* **The problem**: Wherever "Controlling" appears in a line, copy that line.

==================================================

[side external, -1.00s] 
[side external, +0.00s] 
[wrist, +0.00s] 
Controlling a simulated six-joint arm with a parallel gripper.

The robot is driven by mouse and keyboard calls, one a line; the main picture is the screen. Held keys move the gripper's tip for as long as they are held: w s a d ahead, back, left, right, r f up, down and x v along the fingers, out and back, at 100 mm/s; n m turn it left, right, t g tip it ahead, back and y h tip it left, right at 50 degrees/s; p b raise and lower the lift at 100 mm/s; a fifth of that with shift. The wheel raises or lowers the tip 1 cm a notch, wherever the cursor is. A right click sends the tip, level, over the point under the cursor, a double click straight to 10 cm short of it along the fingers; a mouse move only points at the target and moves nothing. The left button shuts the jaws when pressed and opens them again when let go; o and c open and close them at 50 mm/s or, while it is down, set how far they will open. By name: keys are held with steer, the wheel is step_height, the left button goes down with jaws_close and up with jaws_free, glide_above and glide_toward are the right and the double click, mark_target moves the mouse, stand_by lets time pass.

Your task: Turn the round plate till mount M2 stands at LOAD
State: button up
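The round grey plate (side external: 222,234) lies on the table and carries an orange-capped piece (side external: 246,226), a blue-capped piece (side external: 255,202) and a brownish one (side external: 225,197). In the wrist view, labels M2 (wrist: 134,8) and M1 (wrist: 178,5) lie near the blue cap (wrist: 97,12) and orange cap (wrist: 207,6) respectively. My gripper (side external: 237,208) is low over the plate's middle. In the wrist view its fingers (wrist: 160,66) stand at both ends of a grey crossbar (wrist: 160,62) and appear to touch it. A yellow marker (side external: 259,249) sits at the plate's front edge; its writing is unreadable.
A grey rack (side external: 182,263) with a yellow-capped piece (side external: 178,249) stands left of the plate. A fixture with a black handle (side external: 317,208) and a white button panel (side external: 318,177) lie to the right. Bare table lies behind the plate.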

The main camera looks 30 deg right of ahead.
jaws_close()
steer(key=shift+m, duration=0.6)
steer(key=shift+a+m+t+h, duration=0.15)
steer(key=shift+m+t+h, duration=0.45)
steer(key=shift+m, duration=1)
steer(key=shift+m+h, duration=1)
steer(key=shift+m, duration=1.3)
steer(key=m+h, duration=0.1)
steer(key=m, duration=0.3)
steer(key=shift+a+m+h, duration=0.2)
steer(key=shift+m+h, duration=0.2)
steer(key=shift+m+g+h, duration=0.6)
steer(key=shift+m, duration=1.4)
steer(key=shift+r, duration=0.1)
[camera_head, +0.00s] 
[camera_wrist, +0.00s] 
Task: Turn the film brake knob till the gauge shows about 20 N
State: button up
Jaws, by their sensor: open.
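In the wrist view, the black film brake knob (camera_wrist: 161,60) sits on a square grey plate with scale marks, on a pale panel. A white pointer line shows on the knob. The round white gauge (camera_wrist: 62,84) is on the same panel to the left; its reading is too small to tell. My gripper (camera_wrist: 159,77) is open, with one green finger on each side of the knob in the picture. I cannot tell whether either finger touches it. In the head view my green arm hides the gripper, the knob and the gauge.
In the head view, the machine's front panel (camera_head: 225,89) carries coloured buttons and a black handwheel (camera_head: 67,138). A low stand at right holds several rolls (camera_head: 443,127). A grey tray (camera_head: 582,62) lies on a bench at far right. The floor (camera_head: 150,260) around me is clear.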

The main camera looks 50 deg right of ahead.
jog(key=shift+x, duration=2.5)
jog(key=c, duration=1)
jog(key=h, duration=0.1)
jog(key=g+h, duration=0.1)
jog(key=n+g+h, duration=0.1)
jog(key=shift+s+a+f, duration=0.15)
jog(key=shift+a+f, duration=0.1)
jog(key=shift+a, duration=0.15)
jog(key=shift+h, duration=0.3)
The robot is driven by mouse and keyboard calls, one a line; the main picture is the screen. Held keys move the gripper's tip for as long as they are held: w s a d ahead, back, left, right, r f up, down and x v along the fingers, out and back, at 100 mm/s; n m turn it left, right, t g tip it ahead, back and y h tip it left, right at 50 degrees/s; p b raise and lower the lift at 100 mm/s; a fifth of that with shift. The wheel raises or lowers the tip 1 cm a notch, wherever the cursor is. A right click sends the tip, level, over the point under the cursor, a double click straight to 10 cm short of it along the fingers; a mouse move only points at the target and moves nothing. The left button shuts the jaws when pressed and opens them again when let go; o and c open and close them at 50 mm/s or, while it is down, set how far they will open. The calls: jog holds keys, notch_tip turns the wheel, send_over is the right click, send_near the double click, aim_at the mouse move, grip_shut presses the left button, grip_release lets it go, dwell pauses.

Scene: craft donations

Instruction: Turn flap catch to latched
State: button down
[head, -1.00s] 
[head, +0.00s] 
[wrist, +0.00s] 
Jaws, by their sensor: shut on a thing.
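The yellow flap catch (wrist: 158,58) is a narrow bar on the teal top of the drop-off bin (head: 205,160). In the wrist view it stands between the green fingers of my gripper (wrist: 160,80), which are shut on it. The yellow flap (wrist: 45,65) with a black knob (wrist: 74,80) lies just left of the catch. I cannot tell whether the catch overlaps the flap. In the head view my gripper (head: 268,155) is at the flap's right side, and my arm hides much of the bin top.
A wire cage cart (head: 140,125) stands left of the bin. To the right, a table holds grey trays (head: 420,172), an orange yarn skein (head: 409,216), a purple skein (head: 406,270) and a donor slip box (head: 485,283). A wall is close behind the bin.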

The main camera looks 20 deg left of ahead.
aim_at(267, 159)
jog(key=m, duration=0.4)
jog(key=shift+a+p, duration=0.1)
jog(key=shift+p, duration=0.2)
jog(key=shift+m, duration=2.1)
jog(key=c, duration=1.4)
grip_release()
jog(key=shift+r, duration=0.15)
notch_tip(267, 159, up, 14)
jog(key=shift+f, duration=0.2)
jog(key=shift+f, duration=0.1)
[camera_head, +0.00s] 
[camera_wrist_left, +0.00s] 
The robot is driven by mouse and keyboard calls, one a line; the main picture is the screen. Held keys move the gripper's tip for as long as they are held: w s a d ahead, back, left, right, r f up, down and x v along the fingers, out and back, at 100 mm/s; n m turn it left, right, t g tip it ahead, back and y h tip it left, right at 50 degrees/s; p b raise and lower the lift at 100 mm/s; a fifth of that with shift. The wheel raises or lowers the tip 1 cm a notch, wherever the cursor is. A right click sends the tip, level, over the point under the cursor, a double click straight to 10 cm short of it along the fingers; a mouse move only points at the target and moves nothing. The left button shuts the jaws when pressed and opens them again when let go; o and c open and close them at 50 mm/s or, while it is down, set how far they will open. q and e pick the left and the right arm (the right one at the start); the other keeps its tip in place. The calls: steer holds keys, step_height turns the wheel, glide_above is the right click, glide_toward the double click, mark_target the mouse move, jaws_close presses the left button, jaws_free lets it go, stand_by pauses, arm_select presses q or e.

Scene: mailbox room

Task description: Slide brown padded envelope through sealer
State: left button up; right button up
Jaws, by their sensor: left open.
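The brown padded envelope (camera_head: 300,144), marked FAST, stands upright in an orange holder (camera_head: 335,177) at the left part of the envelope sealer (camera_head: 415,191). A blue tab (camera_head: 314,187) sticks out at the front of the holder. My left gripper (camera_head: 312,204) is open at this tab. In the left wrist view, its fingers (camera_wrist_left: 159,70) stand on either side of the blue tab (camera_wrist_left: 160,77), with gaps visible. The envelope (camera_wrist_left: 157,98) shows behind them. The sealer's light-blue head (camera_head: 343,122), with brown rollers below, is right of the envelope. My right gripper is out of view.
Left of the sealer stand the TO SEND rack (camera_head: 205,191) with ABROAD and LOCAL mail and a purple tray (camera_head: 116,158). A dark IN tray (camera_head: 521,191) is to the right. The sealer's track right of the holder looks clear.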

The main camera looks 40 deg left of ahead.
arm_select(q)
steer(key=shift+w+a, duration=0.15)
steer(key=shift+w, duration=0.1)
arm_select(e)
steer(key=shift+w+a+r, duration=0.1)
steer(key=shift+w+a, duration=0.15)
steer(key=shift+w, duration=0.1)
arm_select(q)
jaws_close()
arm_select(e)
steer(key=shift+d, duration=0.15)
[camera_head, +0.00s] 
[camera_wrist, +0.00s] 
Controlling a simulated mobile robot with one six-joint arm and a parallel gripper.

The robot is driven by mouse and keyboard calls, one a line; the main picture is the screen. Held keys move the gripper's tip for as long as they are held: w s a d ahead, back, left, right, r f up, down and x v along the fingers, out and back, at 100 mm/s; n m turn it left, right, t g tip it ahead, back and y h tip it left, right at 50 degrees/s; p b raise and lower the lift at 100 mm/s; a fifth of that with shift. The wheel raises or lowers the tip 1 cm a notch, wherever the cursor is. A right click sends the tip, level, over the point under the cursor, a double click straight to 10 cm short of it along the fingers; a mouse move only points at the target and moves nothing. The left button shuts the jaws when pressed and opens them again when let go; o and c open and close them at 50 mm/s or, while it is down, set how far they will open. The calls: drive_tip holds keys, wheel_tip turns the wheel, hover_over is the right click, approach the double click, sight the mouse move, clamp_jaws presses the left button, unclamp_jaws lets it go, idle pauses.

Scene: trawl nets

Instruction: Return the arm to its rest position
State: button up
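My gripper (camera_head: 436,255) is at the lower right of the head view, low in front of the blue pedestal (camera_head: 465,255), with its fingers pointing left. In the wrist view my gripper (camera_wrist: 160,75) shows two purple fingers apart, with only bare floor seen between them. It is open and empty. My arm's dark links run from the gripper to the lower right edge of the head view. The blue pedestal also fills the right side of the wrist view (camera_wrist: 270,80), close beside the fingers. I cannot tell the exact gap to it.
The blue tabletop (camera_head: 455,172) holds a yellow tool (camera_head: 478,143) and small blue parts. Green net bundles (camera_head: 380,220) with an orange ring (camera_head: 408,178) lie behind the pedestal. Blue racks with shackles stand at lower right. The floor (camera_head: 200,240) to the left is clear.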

==================================================

* **Task solution**:
Controlling a simulated six-joint arm with a parallel gripper.
Controlling a simulated mobile robot with one six-joint arm and a parallel gripper.

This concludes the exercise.